Locations with highest annual gains were villas in Al Reef (13.5%), Saadiyat Island (13.5%), and Al Raha (12.9%). Al Reem Island had the best performing apartments (10.4%) followed by Al Muneera Island (9.8%), and Al Bandar (8.4%).
Citywide annual rents in Abu Dhabi increased 3.1% annually and 2.3% since the previous quarter.
Villa rents increased 2% YoY, 2.6% QoQ, that’s compared with apartments at 4.1% YoY, 2.1% QoQ. Abu Dhabi’s gross yields averaged 7.1%, for apartments at 7.4% and villas with 6.3%.
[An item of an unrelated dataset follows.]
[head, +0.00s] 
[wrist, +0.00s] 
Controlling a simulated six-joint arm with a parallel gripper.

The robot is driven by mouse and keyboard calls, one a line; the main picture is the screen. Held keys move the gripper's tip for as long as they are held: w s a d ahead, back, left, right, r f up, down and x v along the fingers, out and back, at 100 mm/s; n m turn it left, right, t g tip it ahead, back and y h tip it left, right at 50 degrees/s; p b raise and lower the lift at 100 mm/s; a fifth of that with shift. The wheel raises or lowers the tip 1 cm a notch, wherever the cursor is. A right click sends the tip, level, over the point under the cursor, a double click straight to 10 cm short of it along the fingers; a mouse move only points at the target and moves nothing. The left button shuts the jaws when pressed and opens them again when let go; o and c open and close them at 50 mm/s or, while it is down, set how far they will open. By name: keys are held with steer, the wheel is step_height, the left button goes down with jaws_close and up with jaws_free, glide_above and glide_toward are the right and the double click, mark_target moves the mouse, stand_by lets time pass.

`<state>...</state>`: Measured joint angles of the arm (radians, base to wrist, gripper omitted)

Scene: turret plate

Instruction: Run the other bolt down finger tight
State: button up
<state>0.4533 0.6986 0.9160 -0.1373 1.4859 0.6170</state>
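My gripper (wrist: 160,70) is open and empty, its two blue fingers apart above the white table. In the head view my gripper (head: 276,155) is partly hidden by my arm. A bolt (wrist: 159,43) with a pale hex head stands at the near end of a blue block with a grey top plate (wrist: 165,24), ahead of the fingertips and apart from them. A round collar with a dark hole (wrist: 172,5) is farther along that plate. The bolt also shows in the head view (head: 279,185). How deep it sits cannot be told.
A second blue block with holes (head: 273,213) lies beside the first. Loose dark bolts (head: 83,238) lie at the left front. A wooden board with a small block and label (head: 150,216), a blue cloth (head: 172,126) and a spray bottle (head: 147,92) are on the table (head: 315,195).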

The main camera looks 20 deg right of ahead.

On the Abu Dhabi residential supply scenario, the VPI said for 2021, there were a total of 4,182
 
apartments and villa units which finished construction in eighteen projects. This constituted 34.3% of total forecasted new build units for the year.
 
The new build units were constructed in Al Raha Beach and Yas Island with 30%, and Al Reem Island having 24% of overall units, it stated.
 
The notable completions during the fourth quarter included Al Ghadeer Phase Two (611 units),
 
Al Raha Lofts (278 units) and Marina Rise Tower (234 units) with no villa completions, said the VPI report.
 
During Q4, the last phase of Yas Acres project Dahlias was launched with 120 units.